--- DIRECTIVE ---
Exactly the lines between the line containing "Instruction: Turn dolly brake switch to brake" and the line containing "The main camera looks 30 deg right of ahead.", together with those two lines, are to be output.

— start of RECORDS FOR PROCESSING —

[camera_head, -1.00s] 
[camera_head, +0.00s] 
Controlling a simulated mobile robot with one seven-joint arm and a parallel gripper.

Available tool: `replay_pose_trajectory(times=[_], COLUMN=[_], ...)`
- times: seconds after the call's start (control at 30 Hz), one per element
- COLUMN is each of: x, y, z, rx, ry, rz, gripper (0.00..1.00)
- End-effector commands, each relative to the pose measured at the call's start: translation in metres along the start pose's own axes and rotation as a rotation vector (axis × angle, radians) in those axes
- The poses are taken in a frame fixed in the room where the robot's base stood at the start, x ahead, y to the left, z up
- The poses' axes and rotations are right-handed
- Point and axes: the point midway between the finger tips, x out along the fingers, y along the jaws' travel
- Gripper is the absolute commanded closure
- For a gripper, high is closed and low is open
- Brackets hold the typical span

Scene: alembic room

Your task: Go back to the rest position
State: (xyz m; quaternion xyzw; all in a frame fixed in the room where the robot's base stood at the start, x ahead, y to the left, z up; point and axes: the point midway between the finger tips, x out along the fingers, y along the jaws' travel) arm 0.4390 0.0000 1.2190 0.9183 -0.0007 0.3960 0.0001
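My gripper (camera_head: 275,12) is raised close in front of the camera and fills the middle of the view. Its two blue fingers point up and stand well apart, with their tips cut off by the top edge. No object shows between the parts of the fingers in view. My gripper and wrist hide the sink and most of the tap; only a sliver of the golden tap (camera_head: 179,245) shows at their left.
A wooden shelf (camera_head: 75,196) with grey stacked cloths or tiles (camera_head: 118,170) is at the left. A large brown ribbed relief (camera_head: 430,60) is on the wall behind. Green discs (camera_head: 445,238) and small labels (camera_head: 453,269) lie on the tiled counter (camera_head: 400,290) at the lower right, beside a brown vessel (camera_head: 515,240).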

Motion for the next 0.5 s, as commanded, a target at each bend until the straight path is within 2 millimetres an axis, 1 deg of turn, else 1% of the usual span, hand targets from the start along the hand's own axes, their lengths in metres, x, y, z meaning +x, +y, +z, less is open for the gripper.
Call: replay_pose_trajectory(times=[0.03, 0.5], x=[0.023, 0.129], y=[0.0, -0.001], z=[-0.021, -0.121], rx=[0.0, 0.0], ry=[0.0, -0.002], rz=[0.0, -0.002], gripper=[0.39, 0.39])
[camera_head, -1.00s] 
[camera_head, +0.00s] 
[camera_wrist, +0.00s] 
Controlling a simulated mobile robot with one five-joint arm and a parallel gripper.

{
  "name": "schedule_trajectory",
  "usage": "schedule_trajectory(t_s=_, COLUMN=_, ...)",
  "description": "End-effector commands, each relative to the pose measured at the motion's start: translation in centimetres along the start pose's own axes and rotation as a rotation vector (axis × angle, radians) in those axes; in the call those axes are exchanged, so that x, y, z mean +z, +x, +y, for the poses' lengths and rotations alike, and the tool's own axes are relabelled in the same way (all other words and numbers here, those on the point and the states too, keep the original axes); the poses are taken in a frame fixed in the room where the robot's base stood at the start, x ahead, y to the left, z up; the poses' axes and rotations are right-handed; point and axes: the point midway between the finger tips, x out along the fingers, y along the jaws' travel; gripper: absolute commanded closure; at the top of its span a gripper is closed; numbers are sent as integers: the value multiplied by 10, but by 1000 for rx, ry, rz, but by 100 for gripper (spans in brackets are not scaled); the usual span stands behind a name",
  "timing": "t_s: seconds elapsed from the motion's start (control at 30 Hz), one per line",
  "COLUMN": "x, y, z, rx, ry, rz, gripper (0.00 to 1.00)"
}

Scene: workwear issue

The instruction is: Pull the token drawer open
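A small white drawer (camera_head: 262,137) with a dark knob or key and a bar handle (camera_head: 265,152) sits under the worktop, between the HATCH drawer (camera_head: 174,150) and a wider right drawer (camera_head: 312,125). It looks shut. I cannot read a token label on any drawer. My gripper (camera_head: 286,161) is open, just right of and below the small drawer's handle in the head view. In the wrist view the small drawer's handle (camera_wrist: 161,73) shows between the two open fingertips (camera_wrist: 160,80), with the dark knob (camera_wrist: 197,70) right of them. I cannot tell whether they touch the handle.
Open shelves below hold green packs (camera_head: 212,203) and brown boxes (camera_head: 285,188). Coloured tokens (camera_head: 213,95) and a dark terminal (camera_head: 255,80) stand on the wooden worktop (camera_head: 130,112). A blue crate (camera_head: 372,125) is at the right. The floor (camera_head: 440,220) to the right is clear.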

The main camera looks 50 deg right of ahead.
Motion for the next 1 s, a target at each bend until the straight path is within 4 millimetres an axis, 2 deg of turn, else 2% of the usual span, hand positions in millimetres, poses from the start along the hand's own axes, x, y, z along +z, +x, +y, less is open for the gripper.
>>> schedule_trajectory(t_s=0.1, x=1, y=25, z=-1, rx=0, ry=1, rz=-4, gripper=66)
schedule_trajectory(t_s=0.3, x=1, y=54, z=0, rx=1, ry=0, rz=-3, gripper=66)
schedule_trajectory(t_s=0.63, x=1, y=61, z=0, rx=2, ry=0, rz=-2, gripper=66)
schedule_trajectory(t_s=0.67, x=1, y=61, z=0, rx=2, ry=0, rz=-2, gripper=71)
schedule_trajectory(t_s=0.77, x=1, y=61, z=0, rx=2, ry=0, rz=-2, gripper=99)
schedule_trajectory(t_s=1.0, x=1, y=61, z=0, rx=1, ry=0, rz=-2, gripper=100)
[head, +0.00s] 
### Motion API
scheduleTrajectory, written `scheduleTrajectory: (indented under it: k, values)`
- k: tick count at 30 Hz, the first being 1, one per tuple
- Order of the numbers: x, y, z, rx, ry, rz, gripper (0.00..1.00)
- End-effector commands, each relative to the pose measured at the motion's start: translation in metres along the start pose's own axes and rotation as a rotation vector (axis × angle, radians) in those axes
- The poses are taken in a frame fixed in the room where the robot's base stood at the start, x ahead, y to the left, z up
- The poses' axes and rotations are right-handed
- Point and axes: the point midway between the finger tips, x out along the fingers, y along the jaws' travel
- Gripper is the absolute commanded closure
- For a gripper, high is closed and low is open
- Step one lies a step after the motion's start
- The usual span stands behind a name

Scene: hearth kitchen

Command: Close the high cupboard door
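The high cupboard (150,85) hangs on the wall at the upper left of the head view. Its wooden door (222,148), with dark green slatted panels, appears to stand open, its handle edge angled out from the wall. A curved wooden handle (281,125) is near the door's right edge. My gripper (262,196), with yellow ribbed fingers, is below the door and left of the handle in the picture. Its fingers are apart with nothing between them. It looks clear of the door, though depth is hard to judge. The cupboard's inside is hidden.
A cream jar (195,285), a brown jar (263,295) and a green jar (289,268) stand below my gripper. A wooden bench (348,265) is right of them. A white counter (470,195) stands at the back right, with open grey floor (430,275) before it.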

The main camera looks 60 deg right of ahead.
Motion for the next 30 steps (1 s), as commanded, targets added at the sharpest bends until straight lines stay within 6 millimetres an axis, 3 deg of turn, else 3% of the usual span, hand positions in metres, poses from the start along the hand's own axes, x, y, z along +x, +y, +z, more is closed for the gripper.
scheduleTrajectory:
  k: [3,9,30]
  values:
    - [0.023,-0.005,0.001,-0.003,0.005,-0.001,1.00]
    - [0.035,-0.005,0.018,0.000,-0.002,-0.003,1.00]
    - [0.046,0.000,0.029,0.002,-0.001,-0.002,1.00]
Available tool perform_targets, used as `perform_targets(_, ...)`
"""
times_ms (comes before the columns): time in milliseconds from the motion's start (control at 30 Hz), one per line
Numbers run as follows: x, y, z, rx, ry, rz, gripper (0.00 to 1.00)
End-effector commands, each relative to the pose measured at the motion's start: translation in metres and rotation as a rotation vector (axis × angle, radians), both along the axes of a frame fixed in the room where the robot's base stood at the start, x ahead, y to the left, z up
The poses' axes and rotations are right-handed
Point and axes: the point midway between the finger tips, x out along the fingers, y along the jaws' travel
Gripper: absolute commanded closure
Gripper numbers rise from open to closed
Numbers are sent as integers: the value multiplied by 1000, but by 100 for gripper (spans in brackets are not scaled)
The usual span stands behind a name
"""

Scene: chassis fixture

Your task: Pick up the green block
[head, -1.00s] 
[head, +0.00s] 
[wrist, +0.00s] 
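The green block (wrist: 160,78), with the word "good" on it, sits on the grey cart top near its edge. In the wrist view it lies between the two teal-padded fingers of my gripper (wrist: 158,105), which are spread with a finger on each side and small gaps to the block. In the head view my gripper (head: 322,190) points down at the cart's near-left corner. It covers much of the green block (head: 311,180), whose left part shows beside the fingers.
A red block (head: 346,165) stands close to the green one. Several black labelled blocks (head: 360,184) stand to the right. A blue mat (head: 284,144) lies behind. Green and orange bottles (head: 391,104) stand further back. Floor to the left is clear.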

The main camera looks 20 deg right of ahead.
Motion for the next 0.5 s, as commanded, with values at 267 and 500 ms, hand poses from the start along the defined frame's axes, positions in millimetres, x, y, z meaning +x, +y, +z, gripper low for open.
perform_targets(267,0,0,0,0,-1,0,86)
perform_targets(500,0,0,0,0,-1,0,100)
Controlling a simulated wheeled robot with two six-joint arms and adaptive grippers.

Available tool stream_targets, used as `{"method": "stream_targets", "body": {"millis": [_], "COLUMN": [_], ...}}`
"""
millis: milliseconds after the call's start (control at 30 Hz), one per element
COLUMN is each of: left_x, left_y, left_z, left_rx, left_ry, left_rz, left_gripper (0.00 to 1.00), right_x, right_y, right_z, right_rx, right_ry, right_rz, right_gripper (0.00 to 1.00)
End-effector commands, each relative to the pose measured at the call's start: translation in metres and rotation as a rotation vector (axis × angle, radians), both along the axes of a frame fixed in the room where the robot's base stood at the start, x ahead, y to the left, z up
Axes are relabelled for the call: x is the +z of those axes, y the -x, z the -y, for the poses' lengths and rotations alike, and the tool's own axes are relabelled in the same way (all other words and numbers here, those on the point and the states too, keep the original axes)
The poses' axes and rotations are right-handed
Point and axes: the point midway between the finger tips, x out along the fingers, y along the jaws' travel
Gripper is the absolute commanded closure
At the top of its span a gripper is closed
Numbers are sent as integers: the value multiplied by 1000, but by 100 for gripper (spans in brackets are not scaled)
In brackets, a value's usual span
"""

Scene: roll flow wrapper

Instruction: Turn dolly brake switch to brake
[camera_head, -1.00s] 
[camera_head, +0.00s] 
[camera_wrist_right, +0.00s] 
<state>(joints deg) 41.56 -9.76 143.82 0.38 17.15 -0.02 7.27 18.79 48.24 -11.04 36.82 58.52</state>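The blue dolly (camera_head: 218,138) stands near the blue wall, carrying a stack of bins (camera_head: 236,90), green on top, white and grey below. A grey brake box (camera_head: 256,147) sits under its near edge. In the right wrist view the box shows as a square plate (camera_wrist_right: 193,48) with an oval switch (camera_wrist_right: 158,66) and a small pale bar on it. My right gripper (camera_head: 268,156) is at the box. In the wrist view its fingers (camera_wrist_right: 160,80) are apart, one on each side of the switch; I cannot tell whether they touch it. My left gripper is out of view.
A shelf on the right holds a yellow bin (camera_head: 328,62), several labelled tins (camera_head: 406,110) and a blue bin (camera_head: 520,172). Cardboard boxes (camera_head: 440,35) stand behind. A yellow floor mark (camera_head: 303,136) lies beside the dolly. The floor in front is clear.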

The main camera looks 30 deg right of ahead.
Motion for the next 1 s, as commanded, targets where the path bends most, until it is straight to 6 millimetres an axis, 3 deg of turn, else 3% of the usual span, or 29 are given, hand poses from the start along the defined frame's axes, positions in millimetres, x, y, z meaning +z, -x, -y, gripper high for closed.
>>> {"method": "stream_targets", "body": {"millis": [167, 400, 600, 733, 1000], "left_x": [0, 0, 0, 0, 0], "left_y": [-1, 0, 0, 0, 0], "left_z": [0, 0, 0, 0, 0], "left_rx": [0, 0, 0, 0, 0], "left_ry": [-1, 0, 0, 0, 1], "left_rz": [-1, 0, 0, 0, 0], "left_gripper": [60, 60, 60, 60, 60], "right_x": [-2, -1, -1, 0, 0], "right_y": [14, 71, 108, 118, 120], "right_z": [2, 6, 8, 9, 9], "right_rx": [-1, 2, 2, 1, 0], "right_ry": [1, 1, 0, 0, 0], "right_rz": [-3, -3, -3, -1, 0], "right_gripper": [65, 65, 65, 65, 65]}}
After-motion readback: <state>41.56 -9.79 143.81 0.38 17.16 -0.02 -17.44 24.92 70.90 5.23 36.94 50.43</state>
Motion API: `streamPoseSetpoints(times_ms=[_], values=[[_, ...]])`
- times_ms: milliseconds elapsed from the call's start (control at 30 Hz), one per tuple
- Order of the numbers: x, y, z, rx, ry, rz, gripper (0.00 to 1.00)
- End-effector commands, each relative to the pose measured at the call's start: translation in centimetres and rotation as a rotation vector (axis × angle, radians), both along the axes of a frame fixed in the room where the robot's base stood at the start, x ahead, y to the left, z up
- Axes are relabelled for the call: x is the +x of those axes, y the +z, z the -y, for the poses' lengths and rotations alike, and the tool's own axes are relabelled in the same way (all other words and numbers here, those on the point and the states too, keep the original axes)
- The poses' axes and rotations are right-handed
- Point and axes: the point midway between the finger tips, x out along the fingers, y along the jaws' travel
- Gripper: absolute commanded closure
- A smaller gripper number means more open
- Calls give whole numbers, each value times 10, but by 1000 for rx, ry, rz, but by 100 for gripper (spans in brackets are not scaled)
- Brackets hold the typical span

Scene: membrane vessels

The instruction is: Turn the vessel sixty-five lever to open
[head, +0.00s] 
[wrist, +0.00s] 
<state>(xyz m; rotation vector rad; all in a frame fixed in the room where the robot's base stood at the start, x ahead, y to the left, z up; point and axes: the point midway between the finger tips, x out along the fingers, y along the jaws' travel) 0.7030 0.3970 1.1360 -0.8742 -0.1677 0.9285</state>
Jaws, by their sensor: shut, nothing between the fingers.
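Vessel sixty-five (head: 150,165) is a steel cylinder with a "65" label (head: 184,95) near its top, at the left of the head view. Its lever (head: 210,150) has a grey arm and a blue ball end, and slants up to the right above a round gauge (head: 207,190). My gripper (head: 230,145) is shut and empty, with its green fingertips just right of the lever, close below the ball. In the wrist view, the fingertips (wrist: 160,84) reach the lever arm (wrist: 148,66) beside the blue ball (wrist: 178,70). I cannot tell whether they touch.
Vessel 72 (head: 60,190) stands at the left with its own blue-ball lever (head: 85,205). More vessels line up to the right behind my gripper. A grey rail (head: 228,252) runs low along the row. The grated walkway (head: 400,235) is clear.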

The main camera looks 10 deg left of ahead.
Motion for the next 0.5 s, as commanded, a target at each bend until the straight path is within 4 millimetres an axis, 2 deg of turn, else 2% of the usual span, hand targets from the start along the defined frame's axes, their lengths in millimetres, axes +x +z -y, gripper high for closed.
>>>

— end of RECORDS FOR PROCESSING —

--- CORRECT RESULT ---
Instruction: Turn dolly brake switch to brake
[camera_head, -1.00s] 
[camera_head, +0.00s] 
[camera_wrist_right, +0.00s] 
<state>(joints deg) 41.56 -9.76 143.82 0.38 17.15 -0.02 7.27 18.79 48.24 -11.04 36.82 58.52</state>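The blue dolly (camera_head: 218,138) stands near the blue wall, carrying a stack of bins (camera_head: 236,90), green on top, white and grey below. A grey brake box (camera_head: 256,147) sits under its near edge. In the right wrist view the box shows as a square plate (camera_wrist_right: 193,48) with an oval switch (camera_wrist_right: 158,66) and a small pale bar on it. My right gripper (camera_head: 268,156) is at the box. In the wrist view its fingers (camera_wrist_right: 160,80) are apart, one on each side of the switch; I cannot tell whether they touch it. My left gripper is out of view.
A shelf on the right holds a yellow bin (camera_head: 328,62), several labelled tins (camera_head: 406,110) and a blue bin (camera_head: 520,172). Cardboard boxes (camera_head: 440,35) stand behind. A yellow floor mark (camera_head: 303,136) lies beside the dolly. The floor in front is clear.

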The main camera looks 30 deg right of ahead.

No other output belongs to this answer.